Missy Wang More than 1 year ago
We have to be so careful as Christians to practice what we preach. I know for one if Bree was in my path and wanted to be my friend I would. Honestly I can say that. She needs us in her life. One who can show her Jesus and that he loves her despite the porn. Sounds like she is on a road that might lead that way. Praying and hoping people come into her life and show her that Jesus can heal her heart. Never have been in the porn world but I know what stereo typing can do to ones heart, mind and soul. Jesus is that answer. Praying she gets to that point. Porn does hurt and it has a ripple effect that stems so far out into the world then one realizes. Great topic and great story. It atleast shows she is searching and that is always a good sign. 
Charles Scheid More than 1 year ago
Celibate people on college campuses are often put through quite a bit of pain. But you wouldn't say that celibacy caused that pain. So you shouldn't go around saying that porn caused the pain that society heaped upon Ms. Olson.

You might want to say that all sexually transgressive women deserve such pain. Or you might want to follow Jesus' admonition to not cast stones, to look to the log in your own eye, to judge not lest you be judged. 

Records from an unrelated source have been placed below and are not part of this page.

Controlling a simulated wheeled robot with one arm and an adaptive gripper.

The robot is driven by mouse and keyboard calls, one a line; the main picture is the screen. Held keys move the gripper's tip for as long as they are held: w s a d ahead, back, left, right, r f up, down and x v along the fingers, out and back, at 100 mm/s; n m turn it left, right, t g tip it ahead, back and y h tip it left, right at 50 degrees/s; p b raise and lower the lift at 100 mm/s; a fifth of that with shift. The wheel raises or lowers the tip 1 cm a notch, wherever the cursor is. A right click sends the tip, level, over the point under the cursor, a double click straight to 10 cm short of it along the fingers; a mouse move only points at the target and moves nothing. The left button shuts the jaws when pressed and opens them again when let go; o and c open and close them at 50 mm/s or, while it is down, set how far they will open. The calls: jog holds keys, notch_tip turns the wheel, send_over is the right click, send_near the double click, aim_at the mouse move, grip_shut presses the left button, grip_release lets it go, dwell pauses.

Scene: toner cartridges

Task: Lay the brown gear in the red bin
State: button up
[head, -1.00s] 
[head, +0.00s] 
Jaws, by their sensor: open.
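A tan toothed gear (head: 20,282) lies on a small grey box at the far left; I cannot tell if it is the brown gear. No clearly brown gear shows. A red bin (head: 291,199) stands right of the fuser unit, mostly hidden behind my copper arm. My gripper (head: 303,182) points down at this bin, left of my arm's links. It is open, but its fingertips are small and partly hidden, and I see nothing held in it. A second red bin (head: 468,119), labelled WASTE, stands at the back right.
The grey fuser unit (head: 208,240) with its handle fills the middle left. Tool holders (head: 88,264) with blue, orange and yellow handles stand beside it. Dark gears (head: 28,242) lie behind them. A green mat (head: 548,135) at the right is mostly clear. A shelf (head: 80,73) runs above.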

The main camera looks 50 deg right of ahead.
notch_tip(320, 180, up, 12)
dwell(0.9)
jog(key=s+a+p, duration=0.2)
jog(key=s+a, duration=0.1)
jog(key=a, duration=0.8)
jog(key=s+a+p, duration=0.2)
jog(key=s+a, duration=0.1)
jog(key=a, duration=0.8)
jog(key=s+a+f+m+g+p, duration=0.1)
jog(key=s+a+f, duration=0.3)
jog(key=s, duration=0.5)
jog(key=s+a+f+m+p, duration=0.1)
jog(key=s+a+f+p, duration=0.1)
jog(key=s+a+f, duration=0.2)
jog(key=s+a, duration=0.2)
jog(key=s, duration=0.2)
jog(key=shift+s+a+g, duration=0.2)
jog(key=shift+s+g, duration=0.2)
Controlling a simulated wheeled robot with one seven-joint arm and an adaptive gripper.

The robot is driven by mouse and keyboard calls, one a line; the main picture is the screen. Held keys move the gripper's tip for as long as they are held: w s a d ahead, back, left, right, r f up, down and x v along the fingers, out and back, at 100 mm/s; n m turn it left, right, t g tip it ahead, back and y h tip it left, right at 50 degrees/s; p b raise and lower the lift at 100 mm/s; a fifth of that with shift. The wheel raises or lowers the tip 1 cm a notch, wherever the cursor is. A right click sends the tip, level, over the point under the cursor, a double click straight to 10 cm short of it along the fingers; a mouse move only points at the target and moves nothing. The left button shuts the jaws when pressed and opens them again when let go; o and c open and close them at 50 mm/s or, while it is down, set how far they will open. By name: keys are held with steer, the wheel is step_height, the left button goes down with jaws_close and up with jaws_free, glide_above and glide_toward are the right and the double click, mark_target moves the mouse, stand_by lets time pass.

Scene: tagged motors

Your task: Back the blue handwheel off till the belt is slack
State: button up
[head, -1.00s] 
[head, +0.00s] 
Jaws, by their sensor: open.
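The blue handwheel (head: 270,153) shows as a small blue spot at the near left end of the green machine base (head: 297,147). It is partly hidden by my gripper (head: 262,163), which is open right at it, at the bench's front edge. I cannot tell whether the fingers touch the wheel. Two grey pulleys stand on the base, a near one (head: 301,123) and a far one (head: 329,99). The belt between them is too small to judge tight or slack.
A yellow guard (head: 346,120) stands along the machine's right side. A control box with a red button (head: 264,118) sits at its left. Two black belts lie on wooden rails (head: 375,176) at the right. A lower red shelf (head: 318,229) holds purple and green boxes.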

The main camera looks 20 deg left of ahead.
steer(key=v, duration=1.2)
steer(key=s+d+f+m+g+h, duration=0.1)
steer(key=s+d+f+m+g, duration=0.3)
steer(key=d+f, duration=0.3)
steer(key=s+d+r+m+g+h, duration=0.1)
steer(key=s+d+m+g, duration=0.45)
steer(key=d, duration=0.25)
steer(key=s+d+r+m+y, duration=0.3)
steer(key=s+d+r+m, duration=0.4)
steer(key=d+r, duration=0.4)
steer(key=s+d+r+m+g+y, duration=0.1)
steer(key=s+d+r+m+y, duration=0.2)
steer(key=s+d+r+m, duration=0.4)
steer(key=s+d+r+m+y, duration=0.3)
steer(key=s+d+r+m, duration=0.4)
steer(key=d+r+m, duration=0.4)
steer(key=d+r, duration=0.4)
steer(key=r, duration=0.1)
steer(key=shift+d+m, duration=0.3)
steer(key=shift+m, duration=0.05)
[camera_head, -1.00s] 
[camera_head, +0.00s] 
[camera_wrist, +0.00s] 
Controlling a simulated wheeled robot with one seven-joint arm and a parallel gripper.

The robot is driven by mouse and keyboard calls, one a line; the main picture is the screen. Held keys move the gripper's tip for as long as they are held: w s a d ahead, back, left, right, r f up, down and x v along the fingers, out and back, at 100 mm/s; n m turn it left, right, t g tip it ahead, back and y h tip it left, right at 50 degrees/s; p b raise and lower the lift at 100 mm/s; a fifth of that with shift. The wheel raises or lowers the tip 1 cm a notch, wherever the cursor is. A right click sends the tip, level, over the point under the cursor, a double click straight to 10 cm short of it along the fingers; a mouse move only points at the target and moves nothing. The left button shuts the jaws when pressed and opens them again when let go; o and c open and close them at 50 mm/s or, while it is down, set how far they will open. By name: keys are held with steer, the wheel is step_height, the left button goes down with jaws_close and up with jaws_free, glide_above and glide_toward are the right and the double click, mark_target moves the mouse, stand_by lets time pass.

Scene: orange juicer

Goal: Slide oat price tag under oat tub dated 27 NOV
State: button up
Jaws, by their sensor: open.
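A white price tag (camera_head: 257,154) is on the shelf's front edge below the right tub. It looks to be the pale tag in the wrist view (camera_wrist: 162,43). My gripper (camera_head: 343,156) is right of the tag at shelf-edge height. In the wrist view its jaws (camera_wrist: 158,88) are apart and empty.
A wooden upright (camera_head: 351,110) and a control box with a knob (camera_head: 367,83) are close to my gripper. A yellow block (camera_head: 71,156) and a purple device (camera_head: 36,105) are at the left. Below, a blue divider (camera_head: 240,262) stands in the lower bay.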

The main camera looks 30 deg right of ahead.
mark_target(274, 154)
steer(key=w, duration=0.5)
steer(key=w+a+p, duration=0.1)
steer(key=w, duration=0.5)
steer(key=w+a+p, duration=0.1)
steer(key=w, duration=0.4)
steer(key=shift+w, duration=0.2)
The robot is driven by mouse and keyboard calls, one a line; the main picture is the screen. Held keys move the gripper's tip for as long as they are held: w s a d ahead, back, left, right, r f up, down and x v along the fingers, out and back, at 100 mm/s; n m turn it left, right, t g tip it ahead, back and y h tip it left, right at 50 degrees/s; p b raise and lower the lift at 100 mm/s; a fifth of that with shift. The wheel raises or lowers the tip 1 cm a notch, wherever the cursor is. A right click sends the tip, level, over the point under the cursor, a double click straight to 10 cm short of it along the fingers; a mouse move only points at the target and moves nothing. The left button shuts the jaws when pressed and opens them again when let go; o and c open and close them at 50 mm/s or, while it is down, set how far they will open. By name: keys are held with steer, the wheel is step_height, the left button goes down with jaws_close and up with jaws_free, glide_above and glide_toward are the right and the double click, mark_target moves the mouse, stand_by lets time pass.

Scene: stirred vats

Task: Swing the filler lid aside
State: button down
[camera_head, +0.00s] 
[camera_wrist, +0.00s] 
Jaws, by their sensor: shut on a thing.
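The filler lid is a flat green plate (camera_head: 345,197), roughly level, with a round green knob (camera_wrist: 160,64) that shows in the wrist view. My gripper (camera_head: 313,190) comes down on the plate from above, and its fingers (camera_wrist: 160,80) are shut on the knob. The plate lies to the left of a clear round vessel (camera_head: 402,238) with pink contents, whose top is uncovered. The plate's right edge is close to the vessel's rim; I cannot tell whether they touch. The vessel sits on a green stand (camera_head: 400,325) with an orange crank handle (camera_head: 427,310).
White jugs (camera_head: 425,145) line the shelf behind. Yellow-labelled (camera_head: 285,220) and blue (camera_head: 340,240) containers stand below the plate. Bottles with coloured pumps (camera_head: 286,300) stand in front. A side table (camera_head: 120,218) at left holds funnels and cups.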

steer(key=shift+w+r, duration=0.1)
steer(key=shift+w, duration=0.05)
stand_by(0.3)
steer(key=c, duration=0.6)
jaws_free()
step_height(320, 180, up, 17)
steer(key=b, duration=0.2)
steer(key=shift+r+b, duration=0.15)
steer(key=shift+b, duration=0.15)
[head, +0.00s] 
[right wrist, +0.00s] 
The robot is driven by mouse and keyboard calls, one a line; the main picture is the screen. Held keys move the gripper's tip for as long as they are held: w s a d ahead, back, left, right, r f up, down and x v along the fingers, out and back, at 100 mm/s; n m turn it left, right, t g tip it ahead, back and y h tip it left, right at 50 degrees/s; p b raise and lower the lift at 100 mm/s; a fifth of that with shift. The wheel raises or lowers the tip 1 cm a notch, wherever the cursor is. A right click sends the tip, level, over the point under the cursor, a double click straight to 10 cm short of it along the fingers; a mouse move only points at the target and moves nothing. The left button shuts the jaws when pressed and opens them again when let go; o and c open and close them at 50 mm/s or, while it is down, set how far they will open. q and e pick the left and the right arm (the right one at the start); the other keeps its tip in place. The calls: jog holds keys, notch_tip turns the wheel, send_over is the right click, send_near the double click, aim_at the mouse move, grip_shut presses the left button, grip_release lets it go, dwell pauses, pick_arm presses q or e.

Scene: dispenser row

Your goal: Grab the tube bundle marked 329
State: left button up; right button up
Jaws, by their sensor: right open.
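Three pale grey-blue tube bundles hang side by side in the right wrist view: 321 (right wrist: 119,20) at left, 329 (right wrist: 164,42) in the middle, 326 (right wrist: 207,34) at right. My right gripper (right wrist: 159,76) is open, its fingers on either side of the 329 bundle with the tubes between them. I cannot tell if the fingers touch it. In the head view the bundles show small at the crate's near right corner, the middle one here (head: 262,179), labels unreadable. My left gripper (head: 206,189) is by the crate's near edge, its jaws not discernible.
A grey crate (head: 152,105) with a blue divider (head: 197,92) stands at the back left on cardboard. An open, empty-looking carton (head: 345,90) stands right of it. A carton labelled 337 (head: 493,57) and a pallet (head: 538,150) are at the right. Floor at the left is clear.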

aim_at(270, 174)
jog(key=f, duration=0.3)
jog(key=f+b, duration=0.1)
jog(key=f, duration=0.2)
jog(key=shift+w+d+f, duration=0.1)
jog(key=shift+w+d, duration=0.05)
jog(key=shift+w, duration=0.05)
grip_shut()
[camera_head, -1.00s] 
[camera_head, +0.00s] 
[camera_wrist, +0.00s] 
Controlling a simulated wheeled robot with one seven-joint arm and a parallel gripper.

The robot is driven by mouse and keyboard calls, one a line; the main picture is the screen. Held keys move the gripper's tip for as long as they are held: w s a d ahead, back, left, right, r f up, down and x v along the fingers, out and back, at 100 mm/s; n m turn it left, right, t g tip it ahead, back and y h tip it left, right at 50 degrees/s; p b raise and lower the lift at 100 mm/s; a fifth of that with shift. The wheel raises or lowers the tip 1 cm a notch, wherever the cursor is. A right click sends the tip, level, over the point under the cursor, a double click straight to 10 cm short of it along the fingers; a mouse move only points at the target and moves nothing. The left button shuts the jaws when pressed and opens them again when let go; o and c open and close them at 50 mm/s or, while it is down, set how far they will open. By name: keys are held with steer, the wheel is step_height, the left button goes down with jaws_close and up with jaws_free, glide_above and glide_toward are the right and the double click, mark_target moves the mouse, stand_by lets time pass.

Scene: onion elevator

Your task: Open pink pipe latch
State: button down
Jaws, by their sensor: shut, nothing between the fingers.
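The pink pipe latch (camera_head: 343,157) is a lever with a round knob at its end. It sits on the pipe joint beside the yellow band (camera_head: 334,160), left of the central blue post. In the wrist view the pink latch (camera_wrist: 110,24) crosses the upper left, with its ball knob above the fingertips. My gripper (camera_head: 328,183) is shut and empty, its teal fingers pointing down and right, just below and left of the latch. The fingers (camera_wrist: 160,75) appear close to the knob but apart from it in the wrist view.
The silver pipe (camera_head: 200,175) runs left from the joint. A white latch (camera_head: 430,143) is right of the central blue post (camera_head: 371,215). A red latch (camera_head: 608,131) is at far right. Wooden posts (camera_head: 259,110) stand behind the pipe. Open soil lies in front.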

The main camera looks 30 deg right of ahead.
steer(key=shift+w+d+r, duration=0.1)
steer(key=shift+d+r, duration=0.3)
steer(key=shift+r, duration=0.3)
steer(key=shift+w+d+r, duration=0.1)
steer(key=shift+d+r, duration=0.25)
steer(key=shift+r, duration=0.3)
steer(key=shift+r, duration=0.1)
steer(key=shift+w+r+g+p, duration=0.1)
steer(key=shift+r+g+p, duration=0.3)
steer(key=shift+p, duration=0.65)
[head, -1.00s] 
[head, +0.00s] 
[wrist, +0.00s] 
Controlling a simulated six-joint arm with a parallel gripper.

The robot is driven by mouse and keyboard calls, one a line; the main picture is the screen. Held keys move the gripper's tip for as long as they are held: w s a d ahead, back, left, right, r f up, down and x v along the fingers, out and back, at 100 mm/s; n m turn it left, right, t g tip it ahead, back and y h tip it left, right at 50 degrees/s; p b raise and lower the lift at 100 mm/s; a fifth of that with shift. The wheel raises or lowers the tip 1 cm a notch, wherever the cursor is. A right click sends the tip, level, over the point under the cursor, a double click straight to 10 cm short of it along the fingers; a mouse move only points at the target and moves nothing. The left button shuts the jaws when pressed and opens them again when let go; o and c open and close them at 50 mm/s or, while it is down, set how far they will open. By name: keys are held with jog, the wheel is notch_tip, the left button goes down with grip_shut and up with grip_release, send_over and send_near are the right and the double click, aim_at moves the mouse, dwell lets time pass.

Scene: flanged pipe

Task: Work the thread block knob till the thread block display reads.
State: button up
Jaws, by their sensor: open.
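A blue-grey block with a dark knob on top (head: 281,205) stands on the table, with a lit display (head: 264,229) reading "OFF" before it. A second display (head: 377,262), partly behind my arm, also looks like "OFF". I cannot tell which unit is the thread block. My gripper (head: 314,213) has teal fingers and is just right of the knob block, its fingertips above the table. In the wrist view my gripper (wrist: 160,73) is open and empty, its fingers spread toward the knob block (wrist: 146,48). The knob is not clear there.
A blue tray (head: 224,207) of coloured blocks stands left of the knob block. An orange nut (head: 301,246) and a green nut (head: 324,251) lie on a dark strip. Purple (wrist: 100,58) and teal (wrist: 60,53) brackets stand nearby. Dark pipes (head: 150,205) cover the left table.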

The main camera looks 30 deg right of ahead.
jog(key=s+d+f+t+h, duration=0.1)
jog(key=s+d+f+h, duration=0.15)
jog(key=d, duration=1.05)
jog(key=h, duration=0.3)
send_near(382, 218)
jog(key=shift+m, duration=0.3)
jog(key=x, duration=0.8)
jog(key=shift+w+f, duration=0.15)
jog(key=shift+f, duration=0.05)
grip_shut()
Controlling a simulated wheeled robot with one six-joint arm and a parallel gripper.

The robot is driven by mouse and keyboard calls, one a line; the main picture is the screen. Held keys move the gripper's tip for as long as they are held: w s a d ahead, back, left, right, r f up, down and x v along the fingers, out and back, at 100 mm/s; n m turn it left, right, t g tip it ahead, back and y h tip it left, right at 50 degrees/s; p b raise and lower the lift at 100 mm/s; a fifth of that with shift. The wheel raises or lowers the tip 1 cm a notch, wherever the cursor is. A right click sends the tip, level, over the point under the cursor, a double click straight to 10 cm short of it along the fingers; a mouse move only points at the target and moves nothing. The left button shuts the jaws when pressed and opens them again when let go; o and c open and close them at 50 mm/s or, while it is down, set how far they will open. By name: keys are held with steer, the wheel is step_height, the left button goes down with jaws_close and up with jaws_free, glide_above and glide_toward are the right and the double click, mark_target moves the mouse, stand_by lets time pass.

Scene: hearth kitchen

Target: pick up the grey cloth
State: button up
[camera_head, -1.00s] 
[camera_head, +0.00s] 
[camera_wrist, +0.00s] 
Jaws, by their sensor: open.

Perhaps you should be pointing out that so, so many members of that society that are judging her are porn consumers, especially Christians. And more especially Mormons. (Thanks to the magic of the Internet, researchers know just who is looking at what.) That's a whole lot of people with logs in their eyes.

And please, let's not fall into the "sinners suffer on earth while saints flourish" fallacy. The Bible, history and reason all say that this is not true.